Character actor Charles Lane died 9 July 2007, according to his son, Tom. Born Charles Gerstle Levison on 26 January 1905, in San Francisco, he was working as an insurance salesman when a friend persuaded him to try his hand at acting.
He worked from the 1930s to the 1990s, playing hotel clerks, cashiers, reporters, lawyers, judges, tax collectors, mean-spirited businessmen, the powerful as well as the nondescript. In many films, he was little more than a face in the crowd, with only a line or two of dialogue, so it was easy for him to move from one movie set to another, scoring two or three film credits in a single day. He was not the only typecast curmudgeon, but he may have made the most movies, though even he may not have been sure of the exact total (IMDB.com lists 338 appearances). In 1933 alone, he made 23 movies, according to the New York Times, and from 1934 to 1947, he appeared in at least 200 more.
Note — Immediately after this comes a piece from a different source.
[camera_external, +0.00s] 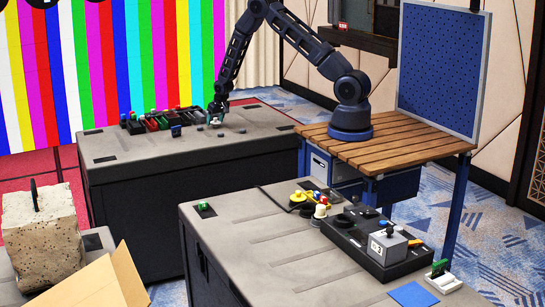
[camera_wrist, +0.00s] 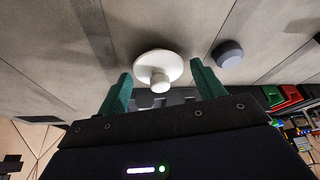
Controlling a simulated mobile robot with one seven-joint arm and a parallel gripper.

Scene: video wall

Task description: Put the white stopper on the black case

His genre film credits include: Date with an Angel (1987), Strange Invaders (1983), Strange Behavior (1981), The Gnome-Mobile (1967), The 30 Foot Bride of Candy Rock (1959), Mighty Joe Young (1949), It’s a Wonderful Life (1946), Tarzan’s New York Adventure (1942), and The Invisible Woman (1940), as well as the tv movie remake The Computer Wore Tennis Shoes (1995). His genre television appearances include: Dark Shadows (1991), Otherworld (1985), Mork & Mindy (1980), eight episodes of Bewitched (1965-72), The Wild Wild West (1967), The Man from U.N.C.L.E. (1966), The Munsters (1966), Get Smart (1965), Mister Ed (1962), The Twilight Zone (1960), and Topper (1954).
Lane’s wife, the former Ruth Covell, whom he married in 1932, died in 2002. In addition to his son, his survivors include a daughter, Alice Deane; and a grandchild.